No images are to be carried over; print all other material exactly as it stands.

------ Information provided ------

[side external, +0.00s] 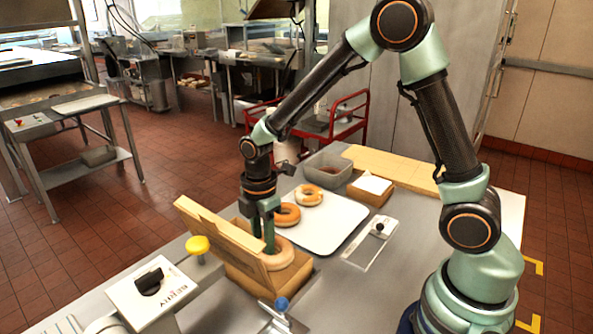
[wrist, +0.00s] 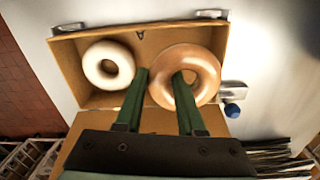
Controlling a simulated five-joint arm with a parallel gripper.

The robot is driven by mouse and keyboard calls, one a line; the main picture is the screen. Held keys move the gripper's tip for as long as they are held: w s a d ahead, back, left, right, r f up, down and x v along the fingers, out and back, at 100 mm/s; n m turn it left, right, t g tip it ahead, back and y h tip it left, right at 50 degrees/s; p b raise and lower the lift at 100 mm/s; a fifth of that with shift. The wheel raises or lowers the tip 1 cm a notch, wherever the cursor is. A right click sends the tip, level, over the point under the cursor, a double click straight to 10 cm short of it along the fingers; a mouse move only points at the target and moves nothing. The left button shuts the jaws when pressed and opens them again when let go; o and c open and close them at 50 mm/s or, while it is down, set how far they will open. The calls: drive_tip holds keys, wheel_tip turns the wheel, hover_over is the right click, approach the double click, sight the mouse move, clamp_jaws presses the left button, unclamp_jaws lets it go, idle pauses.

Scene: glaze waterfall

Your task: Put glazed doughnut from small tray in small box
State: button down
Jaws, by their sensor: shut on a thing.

------

• [Task solution]:
[side external, +0.00s] 
[wrist, +0.00s] 
Controlling a simulated five-joint arm with a parallel gripper.

The robot is driven by mouse and keyboard calls, one a line; the main picture is the screen. Held keys move the gripper's tip for as long as they are held: w s a d ahead, back, left, right, r f up, down and x v along the fingers, out and back, at 100 mm/s; n m turn it left, right, t g tip it ahead, back and y h tip it left, right at 50 degrees/s; p b raise and lower the lift at 100 mm/s; a fifth of that with shift. The wheel raises or lowers the tip 1 cm a notch, wherever the cursor is. A right click sends the tip, level, over the point under the cursor, a double click straight to 10 cm short of it along the fingers; a mouse move only points at the target and moves nothing. The left button shuts the jaws when pressed and opens them again when let go; o and c open and close them at 50 mm/s or, while it is down, set how far they will open. The calls: drive_tip holds keys, wheel_tip turns the wheel, hover_over is the right click, approach the double click, sight the mouse move, clamp_jaws presses the left button, unclamp_jaws lets it go, idle pauses.

Scene: glaze waterfall

Your task: Put glazed doughnut from small tray in small box
State: button down
Jaws, by their sensor: shut on a thing.

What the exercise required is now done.